Permeability Reduction
Produced by Grain Reorganization
and Accumulation of Exsolved CO2 during Geologic Carbon
Sequestration: A New CO2 Trapping Mechanism
posted on 2016-02-20, 02:53authored byAndrew J. Luhmann, Xiang-Zhao Kong, Benjamin M. Tutolo, Kang Ding, Martin O. Saar, William E. Seyfried
Carbon sequestration experiments were conducted on uncemented
sediment
and lithified rock from the Eau Claire Formation, which consisted
primarily of K-feldspar and quartz. Cores were heated to accentuate
reactivity between fluid and mineral grains and to force CO2 exsolution.
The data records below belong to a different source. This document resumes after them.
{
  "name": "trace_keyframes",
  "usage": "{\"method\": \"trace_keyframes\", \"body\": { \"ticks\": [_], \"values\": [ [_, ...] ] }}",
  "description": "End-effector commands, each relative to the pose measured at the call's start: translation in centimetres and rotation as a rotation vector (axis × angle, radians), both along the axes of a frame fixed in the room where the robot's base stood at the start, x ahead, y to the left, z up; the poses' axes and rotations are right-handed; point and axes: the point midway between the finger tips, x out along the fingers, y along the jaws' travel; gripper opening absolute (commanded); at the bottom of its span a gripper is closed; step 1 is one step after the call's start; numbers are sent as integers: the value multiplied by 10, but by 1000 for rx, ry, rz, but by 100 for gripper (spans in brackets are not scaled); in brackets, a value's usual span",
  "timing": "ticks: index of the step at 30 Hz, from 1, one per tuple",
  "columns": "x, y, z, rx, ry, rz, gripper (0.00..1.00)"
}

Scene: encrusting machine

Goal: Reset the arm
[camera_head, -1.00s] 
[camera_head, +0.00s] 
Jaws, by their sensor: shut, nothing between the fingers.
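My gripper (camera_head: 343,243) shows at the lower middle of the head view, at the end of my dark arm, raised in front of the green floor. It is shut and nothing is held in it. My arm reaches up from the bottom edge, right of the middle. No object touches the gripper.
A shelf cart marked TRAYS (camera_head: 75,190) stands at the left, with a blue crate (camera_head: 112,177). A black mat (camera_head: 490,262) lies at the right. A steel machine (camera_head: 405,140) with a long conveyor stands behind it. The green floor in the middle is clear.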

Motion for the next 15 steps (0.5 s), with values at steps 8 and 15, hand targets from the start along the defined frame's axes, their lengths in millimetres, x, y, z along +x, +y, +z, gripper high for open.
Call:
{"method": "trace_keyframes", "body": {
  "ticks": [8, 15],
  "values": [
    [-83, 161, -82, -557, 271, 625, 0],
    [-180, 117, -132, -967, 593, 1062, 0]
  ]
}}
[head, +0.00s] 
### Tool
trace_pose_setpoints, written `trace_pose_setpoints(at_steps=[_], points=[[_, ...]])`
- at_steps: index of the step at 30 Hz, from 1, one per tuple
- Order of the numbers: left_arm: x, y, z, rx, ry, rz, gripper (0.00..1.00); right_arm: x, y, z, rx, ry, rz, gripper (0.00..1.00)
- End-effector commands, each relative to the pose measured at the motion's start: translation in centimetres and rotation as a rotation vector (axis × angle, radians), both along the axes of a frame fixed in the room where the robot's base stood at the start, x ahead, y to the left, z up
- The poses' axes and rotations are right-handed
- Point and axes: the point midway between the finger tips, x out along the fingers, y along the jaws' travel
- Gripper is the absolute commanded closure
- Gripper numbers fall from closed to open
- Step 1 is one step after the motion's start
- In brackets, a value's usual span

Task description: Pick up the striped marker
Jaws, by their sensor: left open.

Measured permeability of one sediment core ultimately
reduced by 4 orders of magnitude as it was incrementally heated from
21 to 150 °C. Water-rock interaction produced some alteration,
yielding sub-μm clay precipitation on K-feldspar grains in the
core’s upstream end. Experimental results also revealed abundant
newly formed pore space in regions of the core, and in some cases
pores that were several times larger than the average grain size of
the sediment. These large pores likely formed from elevated localized
pressure caused by rapid CO2 exsolution within the core
and/or an accumulating CO2 phase capable of pushing out
surrounding sediment. CO2 filled the pores and blocked
flow pathways. Comparison with a similar experiment using a solid
arkose core indicates that CO2 accumulation and grain reorganization
mainly contributed to permeability reduction during the heated sediment
core experiment. This suggests that CO2 injection into
sediments may store more CO2 and cause additional permeability
reduction than is possible in lithified rock due to grain reorganization.